More shader effects for fire dancing

One thing that should be obvious to folks watching my various youtube videos is that they all look pretty awful. Last week’s dancing skeleton particle effects took about 15 minutes to cook up, and it shows.

This recent video by Method Studios wowed me last week, and made me go off on a bit of tangent, thinking about how cool it would be to do some fancy dancing shaders, which would be a massive diversion in and of itself. I’ve done a little shader work before on games and tools, but it’s been a while since I tried to do anything artistic, so Monday and Tuesday were taken up with experiments with noise shaders, trying to get something a bit more fire-like.

Monday was mostly fiddling with fire as a 2D particle in 3D space. I’ve looked at loads of asset store fires, and there’s a few beautiful examples, but I thought I could improve on most of the free ones.

Here’s the latest iteration:

Week 17 - fire dancer

I’m using baked 2D noise as a source, with a colour gradient, an alpha wipe over time to make the flame rise, and some math to silhouette the shape of the flame.

The 2D noise used in the shader caused me all sorts of grief, because I wanted the flames to look like they were locked to the world space. Rotating the particle system breaks the shader, as does observing from the side instead of the front. A wild rabbit hole appears! So, I then spent the next two days looking into procedural noise, with 2D and 3D simplex and perlin noise.

There’s a great free asset on the Asset store for creating 3D noise shaders which has, in the source, links to a load of excellent info on 3D and 4D noise. I managed to create a few nice 3D noise shaders to remake my star - I was using a lovely asset from the asset store, but it was giving me shader errors on Android, so recreating that became the next goal.

Week 17 - sun

3D noise should be great for a 2D effect (like the fire quads) but to make it move, I resorted to translating (spinning, moving and scaling) the 3D spaces used for the noise - what I really want is 4D noise. That’s probably going to take a few days research and coding to create the relevant shaders, and as this was a distraction from actually getting kinect working with Unity avatars, I’m going to park it for a while, but it’s been fun getting it working!

There’s loads of great art being created with noise functions, like this and I could probably spend a good few weeks messing around with this stuff, but I’m not going to, because I want to get avatars working, gosh dagnabbit.

Avatars part two

Just about every link I’ve seen discussing Kinect and Unity recommends the Kinect V2 Examples with MSSDK package, and I grabbed it early Wednesday morning.

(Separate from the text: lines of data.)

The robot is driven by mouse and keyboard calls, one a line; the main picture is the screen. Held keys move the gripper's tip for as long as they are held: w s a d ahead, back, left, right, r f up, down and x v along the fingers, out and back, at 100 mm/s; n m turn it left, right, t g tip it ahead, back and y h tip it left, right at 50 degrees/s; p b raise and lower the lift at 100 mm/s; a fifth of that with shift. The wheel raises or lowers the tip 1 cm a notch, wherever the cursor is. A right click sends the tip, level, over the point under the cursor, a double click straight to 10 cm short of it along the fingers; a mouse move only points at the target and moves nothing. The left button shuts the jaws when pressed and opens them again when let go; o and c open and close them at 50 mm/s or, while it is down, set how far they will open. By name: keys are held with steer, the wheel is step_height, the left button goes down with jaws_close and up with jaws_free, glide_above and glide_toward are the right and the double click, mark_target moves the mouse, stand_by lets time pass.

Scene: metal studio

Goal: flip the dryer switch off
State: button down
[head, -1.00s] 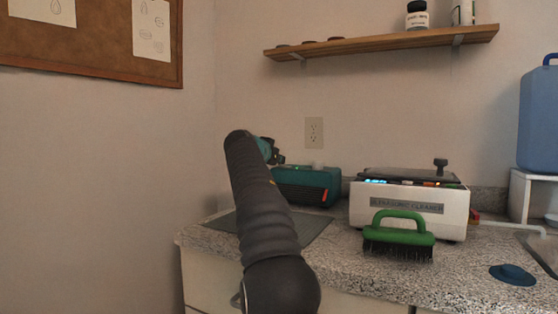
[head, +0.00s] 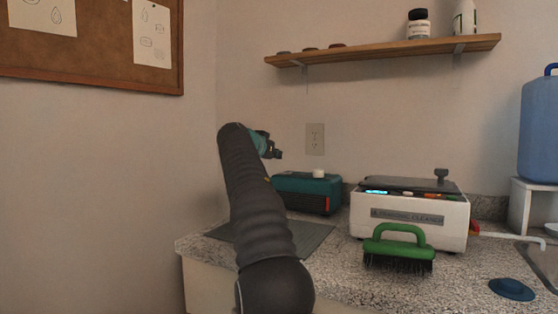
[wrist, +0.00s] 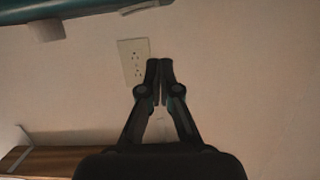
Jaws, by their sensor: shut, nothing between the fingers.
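The teal box-shaped device (head: 298,184), which looks like the dryer, sits at the back of the counter. It has a white knob-like piece (head: 319,174) on top and a red upright strip (head: 328,203) at the right end of its dark front. I cannot tell which part is its switch. My gripper (head: 277,154) is above and left of it in the head view, apart from it. In the wrist view my gripper (wrist: 160,62) is shut and empty, with the wall behind. A teal edge (wrist: 85,10) shows at the top left there.
A white ultrasonic cleaner (head: 408,216) stands right of the device, with a green-handled brush (head: 398,246) before it. A grey mat (head: 310,234) lies in front of the device. A wall outlet (head: 315,139) and wooden shelf (head: 385,47) are above.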

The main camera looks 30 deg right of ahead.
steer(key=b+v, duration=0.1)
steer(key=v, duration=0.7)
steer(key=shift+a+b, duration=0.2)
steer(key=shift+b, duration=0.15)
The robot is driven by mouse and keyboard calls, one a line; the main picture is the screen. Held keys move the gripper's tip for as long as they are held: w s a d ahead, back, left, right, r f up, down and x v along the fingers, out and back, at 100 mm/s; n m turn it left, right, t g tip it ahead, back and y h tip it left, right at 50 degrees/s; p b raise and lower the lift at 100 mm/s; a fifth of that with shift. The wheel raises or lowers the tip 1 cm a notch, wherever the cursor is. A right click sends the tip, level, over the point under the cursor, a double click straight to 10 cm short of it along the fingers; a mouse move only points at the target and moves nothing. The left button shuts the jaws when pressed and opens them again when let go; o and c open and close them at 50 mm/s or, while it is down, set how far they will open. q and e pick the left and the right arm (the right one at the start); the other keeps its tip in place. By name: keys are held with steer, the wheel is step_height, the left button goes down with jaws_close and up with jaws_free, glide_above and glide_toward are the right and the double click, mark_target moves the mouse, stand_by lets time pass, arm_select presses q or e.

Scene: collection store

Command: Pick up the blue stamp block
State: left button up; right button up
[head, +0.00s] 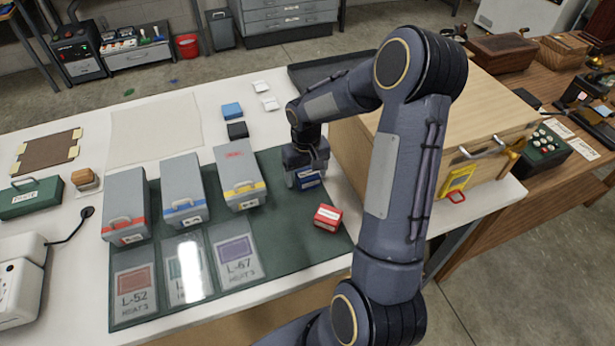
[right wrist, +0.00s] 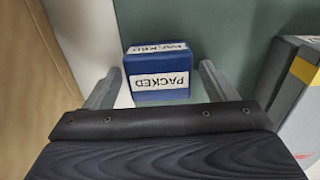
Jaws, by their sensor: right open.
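The blue stamp block (head: 309,181) stands on the green mat (head: 290,240), partly hidden under my right gripper in the head view. In the right wrist view the blue block (right wrist: 158,94) shows white labels reading "PACKED" on its top and side. My right gripper (head: 306,174) points down over it. In the right wrist view the open fingers of my right gripper (right wrist: 158,88) are on either side of the block, with a gap on each side. I cannot tell how far the fingertips reach down beside it. My left gripper is not in view.
A red block (head: 328,217) sits on the mat near the blue one. Grey boxes with red, blue and yellow bands (head: 239,175) stand to the left. A large wooden case (head: 437,125) stands close on the right. A dark tray (head: 325,68) lies behind.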

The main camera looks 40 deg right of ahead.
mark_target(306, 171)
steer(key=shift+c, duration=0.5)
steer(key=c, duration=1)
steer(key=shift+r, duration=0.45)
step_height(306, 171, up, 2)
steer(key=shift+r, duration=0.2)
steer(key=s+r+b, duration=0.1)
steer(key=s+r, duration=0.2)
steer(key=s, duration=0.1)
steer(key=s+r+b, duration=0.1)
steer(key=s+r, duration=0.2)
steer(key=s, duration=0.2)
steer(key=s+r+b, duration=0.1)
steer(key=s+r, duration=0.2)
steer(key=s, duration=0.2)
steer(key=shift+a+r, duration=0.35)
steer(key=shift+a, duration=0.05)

It’s awesome, and huge, and supports Kinect 1, 2 and (as far as I can tell) OpenNI drivers. I’ve barely scratched the surface yet, as I was intending to use it as a springboard to create my own stuff but it’s so fully featured I’m seriously considering just using it directly - at the very least, it’s given me an idea of the amount of effort I’ll need to put into writing this stuff properly myself.

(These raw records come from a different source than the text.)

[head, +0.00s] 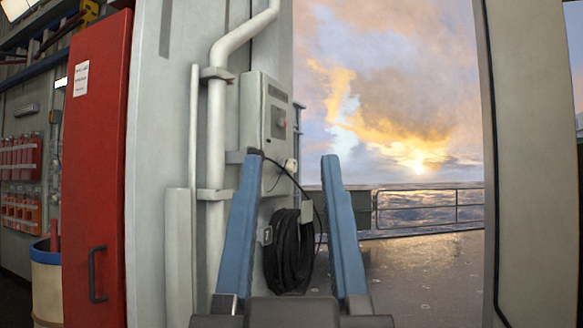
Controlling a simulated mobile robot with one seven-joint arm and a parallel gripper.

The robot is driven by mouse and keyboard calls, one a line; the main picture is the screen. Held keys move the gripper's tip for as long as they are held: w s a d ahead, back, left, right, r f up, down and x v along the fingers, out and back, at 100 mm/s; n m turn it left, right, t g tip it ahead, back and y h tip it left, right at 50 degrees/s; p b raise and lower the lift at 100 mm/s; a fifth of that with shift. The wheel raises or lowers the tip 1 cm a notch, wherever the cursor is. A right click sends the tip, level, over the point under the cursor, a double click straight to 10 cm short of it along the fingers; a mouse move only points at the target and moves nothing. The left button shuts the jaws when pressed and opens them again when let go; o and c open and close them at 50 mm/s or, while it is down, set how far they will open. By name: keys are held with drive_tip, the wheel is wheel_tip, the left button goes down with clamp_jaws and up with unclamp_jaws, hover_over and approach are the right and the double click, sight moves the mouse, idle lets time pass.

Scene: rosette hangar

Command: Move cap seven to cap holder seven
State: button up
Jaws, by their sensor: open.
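My gripper (292,158) shows in the head view at the bottom centre, with two long blue fingers pointing up and away. The fingers stand well apart and nothing is between them. I see neither cap seven nor cap holder seven in this view.
A red cabinet (97,170) with a dark handle stands at left. Behind it are a barrel (46,285) and racked red items (20,160). A grey wall carries pipes (217,130), a control box (266,115) and a coiled hose (288,255). At right, a doorway opens onto clear deck (430,275) with a railing (430,207).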

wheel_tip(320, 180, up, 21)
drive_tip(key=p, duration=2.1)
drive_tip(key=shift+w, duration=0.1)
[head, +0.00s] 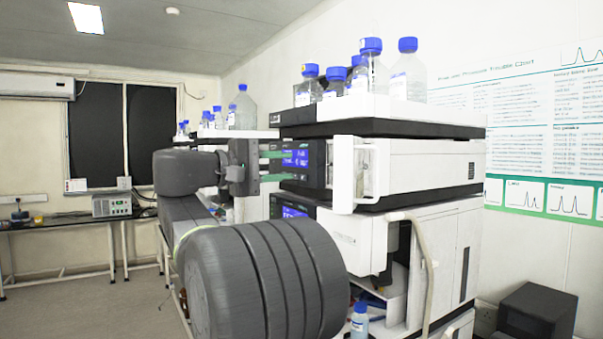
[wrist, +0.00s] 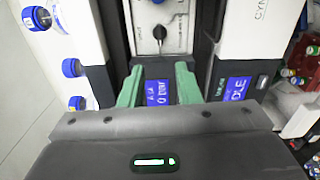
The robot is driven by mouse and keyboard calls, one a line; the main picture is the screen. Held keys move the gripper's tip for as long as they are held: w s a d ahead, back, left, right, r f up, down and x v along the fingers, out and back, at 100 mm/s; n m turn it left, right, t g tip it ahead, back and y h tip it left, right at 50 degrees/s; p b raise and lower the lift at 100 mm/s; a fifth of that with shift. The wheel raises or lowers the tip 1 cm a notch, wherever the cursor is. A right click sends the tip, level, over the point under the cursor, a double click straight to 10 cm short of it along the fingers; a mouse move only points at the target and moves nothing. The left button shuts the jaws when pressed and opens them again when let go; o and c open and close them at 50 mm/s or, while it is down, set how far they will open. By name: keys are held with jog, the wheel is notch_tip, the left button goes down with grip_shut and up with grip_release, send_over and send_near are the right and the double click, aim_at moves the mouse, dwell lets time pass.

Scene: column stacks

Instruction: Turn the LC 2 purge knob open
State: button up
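In the wrist view, a small black knob (wrist: 159,32) sits on a pale panel (wrist: 150,45) of an instrument, with its pointer part hanging down in the picture. I cannot read a label that says whether it is the LC 2 purge knob. My gripper (wrist: 159,68) has two green fingers, spread apart with nothing between them. The knob lies beyond the fingertips, roughly in line with the gap. In the head view, my gripper (head: 274,166) is in front of the near instrument stack (head: 420,165), by a blue display (head: 295,158). The knob is not clearly visible there.
Blue-capped bottles (head: 407,70) stand on top of the near stack. A second stack with bottles (head: 242,108) stands behind my arm. A white open door (head: 343,172) juts from the near stack, close to my gripper. A pale tube (head: 425,270) hangs at its side.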

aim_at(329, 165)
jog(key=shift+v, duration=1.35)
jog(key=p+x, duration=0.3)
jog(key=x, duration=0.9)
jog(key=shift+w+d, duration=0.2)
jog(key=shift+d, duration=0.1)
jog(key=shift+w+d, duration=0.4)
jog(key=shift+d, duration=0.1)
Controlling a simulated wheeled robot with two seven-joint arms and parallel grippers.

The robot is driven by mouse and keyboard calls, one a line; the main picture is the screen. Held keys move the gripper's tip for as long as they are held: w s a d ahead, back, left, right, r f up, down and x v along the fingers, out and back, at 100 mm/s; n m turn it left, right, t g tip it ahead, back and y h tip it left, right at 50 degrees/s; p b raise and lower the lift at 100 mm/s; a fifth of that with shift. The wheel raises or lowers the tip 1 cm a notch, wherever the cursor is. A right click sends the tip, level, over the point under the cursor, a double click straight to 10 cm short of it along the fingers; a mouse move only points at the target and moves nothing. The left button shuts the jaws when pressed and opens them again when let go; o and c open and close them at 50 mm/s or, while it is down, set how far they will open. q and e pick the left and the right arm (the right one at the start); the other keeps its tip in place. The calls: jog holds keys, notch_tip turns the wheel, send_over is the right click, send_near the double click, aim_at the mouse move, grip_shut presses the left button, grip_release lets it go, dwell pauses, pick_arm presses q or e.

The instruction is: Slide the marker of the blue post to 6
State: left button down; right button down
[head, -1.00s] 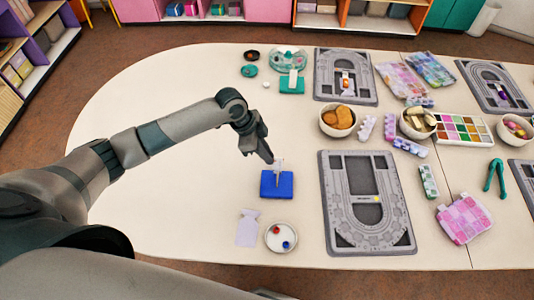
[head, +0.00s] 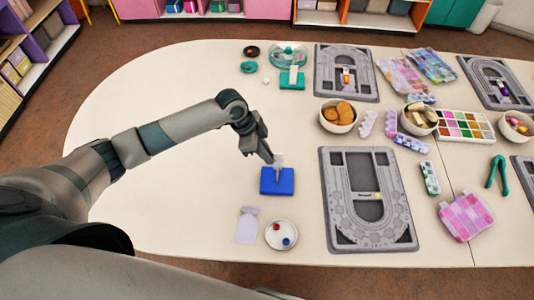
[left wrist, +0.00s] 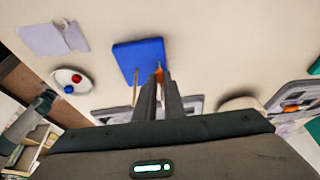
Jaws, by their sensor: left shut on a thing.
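The blue post has a flat blue base (head: 277,182) on the table, left of the near grey bead board. My left gripper (head: 270,160) is at the plate, above the base. In the left wrist view the blue base (left wrist: 128,58) lies just beyond the fingertips, and the left gripper (left wrist: 160,82) is shut on a small orange marker (left wrist: 159,73). The marker is mostly hidden by the fingers, and its number cannot be read.
A white dish (head: 281,235) with a red and a blue bead and a pale lilac card (head: 246,229) lie nearer me. A teal post (head: 292,83) stands farther back. The near bead board (head: 335,230) is to the right. The table's left is clear.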

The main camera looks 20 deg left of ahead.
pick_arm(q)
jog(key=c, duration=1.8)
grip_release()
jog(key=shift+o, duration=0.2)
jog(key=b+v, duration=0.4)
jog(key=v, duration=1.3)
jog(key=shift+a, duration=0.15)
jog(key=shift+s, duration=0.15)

One piece of wierdness that crops up with the Avatar driving is strange motion occurring on hands and feet. It’s probable that I’ve simply not got the correct settings set up on the tracking, but the thumb-hand rotation doesn’t appear to be working correctly (the cube-man shows the thumb orientation, the unity avatar doesn’t appear to reflect this at all). The knee-heel joint also does very strange things - again, the cube man accurately reflects leg bends when you do things like squats, but the unity avatar sticks the legs out to one side.

I have a feeling a lot of people are using this package as the base of their kinect tracking, as I’ve seen this behaviour all over the place, now I’ve been looking. You can see examples of both these issues on this Avateering example from Vitruvius which I’m hoping is just some funky math in the package code, rather than a core problem with tracking using the Kinect. I started to get stuck into the rotation math used to create the rig node rotations and offsets, but didn’t make much progress yet.

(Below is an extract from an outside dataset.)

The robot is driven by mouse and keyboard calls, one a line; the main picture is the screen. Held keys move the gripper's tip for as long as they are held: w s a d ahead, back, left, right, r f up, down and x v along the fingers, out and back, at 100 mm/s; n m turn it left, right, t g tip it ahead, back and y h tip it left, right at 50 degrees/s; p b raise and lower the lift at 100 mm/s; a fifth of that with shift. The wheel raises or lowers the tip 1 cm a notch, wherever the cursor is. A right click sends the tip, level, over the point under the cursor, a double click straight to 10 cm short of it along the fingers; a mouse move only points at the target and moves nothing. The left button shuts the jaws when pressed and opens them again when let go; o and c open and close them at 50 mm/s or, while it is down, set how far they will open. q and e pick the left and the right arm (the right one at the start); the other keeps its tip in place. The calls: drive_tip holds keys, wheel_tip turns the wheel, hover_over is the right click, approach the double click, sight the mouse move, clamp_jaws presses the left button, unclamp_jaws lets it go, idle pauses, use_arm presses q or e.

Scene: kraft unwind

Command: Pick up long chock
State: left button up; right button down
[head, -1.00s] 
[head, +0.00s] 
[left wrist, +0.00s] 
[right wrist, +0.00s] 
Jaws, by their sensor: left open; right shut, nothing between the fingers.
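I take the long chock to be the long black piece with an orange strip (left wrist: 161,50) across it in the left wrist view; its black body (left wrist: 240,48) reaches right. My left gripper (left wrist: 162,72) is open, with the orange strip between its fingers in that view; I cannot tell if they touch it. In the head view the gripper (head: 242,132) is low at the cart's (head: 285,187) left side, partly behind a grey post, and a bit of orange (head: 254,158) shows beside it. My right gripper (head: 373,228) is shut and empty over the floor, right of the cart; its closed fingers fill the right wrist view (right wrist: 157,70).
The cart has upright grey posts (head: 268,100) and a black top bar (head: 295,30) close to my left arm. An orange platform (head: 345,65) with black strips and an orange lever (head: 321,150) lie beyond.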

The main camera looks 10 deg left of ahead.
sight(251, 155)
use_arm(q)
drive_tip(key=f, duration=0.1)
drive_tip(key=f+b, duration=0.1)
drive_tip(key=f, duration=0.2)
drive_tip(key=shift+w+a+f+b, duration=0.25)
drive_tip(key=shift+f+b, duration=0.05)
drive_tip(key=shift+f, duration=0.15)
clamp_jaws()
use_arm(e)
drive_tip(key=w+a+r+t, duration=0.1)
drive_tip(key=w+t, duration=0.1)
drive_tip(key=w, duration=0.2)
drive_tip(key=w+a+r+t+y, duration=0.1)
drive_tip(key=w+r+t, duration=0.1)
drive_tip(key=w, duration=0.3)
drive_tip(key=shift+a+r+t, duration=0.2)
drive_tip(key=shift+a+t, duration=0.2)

Hopefully next week I’ll have some example videos to show off.

Scanning and capture, again

Today, my RealSense SR300 arrived. I nearly purchased a Structure sensor earlier in the week, but thought 400 bucks (plus shipping and taxes and the like to the UK) was a wee bit steep. Turns out, when I was comparing sensor framerate and resolution and the like, I missed the bit in the spec sheet where it says “range - 1.2m”. Which means it’s not going to be much use at all for full body scanning. It’s possible I’ll be able to get some use out of it for object scanning.

I’m going to look at turntables to make scanning “things” (objects and people, primarily) a more controlled process. I’ve got a nice big lazy susan bearing on order, and I might be doing some woodwork next week to build a platform for scanning things on. The reason for buying the bearing, rather than a turntable, is that ultimately I’ll be wanting to be able to scan people to a decent quality, which means a motorised turntable that can take a load of 100+ Kg. I quite fancy doing a bit of work in the real world - all my VR experiments are leaving me a bit disconnected from physical reality!

I’ve spent a little more time looking at capture software, including the 3D Scan and 3D Builder software on the Microsoft store. They seem to work “ok”, but still not good enough to just grab things out of the box with no effort. If I want good results, I’m going to have to get set up for it, which means making a little more space in the garage and probably a new desk.